In regards to yesterday’s post, although superficially there are similarities, it might rather be coincidences. St Vincent and her guitar theatrics, Anna Calvi and her guitar explosions, both of them recording with David Byrne, both of fine voice but actually rather different, different sides of the pond, different, except that they add a certain artistic slant to everything they do, theatrical make up, clothes, and drama in the music. Me, I love it, I love both of them, I interviewed Anna Calvi when I saw her in Stockholm, I have seen St. Vincent live three times once with Byrne. I saw a great Byrne live show once too – I also love Tom Verlaine, I played on one of his records (uncredited) and having seen Television’s second outing and Verlaine live solo many times, I wonder at the power of image and how so many people need to be sold the idea rather than going and digging it up, lifting up the log, seeing what fascinating creatures are crawling around underneath. Verlaine is fabulously successful when compared to Hawaiian hippies, These Trails, one of the best albums I’ve heard in recent times and what about contemporary acts, Thus Owls or Snowbird? Unknown with little chance of growing beyond their exceptionally small arty fan base.

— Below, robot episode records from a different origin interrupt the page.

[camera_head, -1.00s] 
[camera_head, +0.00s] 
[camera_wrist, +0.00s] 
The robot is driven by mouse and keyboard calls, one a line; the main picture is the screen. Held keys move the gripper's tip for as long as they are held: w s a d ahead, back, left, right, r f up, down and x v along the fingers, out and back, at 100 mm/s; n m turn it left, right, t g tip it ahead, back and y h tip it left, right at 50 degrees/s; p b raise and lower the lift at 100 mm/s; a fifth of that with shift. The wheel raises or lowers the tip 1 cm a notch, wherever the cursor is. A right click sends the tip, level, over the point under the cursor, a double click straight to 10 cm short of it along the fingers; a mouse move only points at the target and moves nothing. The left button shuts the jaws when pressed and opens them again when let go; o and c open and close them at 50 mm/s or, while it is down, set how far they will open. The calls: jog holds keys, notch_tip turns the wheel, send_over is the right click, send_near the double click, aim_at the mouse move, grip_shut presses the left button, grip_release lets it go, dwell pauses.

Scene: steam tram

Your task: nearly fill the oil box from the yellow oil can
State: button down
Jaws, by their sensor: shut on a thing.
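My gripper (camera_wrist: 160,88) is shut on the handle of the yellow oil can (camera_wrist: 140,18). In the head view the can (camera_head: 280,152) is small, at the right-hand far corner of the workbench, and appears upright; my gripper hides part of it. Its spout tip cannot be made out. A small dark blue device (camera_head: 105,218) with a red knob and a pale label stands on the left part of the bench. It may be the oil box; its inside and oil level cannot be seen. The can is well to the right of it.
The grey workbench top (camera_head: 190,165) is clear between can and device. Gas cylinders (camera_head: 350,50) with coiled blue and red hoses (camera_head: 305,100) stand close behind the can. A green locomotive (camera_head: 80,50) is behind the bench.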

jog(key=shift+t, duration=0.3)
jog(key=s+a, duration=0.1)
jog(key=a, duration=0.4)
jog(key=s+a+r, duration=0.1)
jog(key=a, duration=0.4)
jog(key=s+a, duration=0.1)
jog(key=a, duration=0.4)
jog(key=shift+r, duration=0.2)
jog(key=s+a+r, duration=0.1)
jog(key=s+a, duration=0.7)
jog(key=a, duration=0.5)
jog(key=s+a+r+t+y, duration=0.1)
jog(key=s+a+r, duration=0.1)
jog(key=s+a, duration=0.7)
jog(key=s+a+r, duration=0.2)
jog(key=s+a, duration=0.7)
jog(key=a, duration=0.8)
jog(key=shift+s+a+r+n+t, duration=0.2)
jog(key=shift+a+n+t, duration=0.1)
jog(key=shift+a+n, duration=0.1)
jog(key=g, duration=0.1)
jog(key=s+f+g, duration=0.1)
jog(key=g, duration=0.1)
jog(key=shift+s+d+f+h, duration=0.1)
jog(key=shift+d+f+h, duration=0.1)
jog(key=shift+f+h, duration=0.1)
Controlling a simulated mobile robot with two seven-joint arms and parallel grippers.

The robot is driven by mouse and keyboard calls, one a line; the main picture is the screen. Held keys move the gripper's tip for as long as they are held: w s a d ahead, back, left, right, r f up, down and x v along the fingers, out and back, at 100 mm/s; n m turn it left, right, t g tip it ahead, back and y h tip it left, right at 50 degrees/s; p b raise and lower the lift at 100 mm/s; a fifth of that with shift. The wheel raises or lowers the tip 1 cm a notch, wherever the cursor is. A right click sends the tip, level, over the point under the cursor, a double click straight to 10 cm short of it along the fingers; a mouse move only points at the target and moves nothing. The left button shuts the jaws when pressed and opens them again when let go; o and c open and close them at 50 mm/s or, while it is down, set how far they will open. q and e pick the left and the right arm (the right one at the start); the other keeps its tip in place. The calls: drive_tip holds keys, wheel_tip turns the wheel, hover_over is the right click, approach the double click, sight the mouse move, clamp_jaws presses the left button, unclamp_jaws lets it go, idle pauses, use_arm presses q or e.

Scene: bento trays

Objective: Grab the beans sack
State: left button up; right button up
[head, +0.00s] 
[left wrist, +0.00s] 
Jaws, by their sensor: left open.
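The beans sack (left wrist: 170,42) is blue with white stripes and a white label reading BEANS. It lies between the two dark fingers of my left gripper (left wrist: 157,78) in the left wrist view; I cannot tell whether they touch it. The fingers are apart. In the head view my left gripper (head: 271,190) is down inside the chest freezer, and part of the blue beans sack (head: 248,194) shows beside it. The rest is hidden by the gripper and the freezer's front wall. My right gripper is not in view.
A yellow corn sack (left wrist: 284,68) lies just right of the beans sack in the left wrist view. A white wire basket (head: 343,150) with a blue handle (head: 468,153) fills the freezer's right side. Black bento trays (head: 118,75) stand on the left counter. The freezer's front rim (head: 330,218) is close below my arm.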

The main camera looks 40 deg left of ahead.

This track from the successful arty duo of Annie Clark (St. Vincent) and David Byrne, from the Love That Giant LP released in 2012 will either entertain you, intrigue you and have you puzzle at their antics or just scare you away. It should at least make you think about Art groups you haven’t heard or don’t know about – Sparks, The Residents, The legendary Pink Dots, CAN (these bands are hardly obscure). The Byrne/Clark show I saw featured a large entourage of brass players, lighting and set design and two hours of choreography. It’s not R’n’R, or is it? R’n’R doesn’t look like it used to, rebellion isn’t long hair and a Strat. There was a time when electric guitars were scary, now they are like fridges, one in every home, often cold and full of average stuff. Annie Clark seems like an adept guitar player but the audience seems to be roused most by her random discordant playing rather than her skills. That’s because the fridge is never full of surprises, there’s never anything random in there so when you open the door and something large and dark jumps out at you it breaks the monotony, even if it’s not tasty.
Byrne and Clark together seemed like a rather exotic dish, although David Byrne for all his arty exploits attracts a rather mainstream audience. Somehow, he crossed over, the rhythms, the big suit, the hits with Talking Heads, but also the ideas – the voice, collaborating with Eno, the plays, Brazil. But to think that Tom Verlaine with his incredible original guitar skills, his arty voice, his great ideas and his reputation for making one of the greatest R’n’R records ever (Marquee Moon) remains lost in the shadows of the past seems rather unfair. Lucky for some, unlucky for others. Byrne’s image appealed to the kids, the intellectuals, the cat. Clark appeals to the hipsters, all the sexes and the camera. Verlaine is a distant memory, rarely making records anymore, who would pay for them? Who would buy them? Tom Verlaine records sit in the record stores for months/years without being touched – it’s tragic. Even Adventure Television’s second album struggles to sell. Marquee Moon remains the pinnacle and although it is a fantastic record, like Big Star it leaves the shop now and then, whereas The National are constantly selling out.
So what’s the point of this article? Well it’s just illustrating the interesting successful arty types and the interesting unsuccessful arty types. Of course Annie Clark and Anna Calvi are very now, and Television/Tom Verlaine/Richard Lloyd are very then but David Byrne somehow became very then and very now.